I'm sure once their library gets bigger, and they hire someone who was alive in the 1970s to make sure their '70s playlists don't have Alanis Morisette on them, they'll hit their stride and you'll see people flock there in droves. I just don't think they're there yet.
That is not accurate about Tidal and the 70s search. That would yeild just 4-5 playlists but they can be 40 hours long, so youre talking 100-200 tracks. The way to search is to type in a specific artist of the search, IE say, Elton John (70's) or Mama Cass, etc.... then see what coms up. That will keep you busy for months.

Oh... they're there.
But, Cerrot, it's so _inconvenient_ to have to _think_ of the name of the artist or album I want to hear. ;-)
You're absolutely wrong Cerrot, I stand by my previous message. Those 4-5 playlists aren't hundreds of songs long, they're 35-45 songs long.
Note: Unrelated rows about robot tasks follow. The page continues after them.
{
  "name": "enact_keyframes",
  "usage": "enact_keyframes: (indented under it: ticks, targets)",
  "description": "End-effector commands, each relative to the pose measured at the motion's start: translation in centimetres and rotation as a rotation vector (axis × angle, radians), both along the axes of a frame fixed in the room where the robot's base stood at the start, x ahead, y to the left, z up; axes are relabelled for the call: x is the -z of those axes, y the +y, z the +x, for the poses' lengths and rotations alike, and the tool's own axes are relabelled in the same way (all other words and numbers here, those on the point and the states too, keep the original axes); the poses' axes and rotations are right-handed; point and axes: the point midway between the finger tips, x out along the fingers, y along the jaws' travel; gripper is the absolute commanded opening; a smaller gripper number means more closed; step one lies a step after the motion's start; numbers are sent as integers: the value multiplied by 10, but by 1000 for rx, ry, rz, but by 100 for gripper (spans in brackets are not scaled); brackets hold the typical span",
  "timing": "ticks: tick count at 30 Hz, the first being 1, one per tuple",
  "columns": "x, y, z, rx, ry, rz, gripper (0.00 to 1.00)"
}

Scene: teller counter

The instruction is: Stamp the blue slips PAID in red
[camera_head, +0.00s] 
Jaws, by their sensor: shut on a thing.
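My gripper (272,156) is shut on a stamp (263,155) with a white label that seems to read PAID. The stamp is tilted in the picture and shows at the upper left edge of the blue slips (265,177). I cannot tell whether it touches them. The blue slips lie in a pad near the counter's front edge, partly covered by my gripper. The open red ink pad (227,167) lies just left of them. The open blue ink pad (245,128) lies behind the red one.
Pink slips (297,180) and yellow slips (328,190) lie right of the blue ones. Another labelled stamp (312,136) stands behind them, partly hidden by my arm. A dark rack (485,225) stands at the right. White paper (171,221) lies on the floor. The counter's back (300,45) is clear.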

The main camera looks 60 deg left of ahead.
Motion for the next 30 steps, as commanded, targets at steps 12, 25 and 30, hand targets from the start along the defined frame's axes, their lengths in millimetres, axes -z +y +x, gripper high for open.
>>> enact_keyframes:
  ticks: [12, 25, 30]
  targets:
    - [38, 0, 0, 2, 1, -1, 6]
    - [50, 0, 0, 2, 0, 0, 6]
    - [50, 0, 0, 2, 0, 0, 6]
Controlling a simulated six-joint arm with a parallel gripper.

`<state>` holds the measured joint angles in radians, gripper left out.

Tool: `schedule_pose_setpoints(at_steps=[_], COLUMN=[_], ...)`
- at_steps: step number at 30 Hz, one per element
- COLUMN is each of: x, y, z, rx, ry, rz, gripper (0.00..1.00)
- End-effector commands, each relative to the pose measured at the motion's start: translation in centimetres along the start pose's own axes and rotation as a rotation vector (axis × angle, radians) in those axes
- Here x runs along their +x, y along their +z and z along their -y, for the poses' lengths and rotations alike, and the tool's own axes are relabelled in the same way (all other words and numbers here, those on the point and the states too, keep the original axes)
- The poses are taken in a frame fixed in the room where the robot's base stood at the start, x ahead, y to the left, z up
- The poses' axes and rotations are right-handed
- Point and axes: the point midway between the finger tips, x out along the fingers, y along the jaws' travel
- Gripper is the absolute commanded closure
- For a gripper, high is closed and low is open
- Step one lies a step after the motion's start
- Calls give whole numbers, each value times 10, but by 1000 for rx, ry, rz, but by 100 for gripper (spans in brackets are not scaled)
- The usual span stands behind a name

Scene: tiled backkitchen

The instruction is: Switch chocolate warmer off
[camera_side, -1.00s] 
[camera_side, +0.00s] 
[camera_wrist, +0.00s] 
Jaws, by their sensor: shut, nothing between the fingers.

And if you do a search under Elton John, as you suggest, the results return exactly 4 playlists that have anything to do with the 1970s. Just did it myself, looking at it onscreen right now.

If you do a search under Mama Cass, again as you suggest, you get exactly 3 playlists...2 of which are for songs from 2015, and one which has over 400 songs but any connection to the 1970s is purely random - it includes songs from Benny Goodman and Bruno Mars. Bruno Mars wasn't even alive in the 1970s. Go ahead, try it yourself, you'll see what I'm seeing. Did you actually do any of the searches you suggest, before typing your last message?

I'm not saying Tidal is a poor service, I'm simply explaining to you why it's not head-scratching why everyone with access to an internet connection hasn't signed up. Having bitrate isn't enough, they also have to have the library AND the interface and search algorithms to access it. Some days, I've worked so hard my brain is fried, I don't know who I want to listen to, I want to sort of just listen to random radio from a particular time period and maybe re-discover songs I'd forgotten about. We're talking about decade-related playlists...I'm not asking it to make up a playlist of artists who enjoy playing Scrabble on weekends while wearing rasberry berets. A decade-playlist isn't rocket science.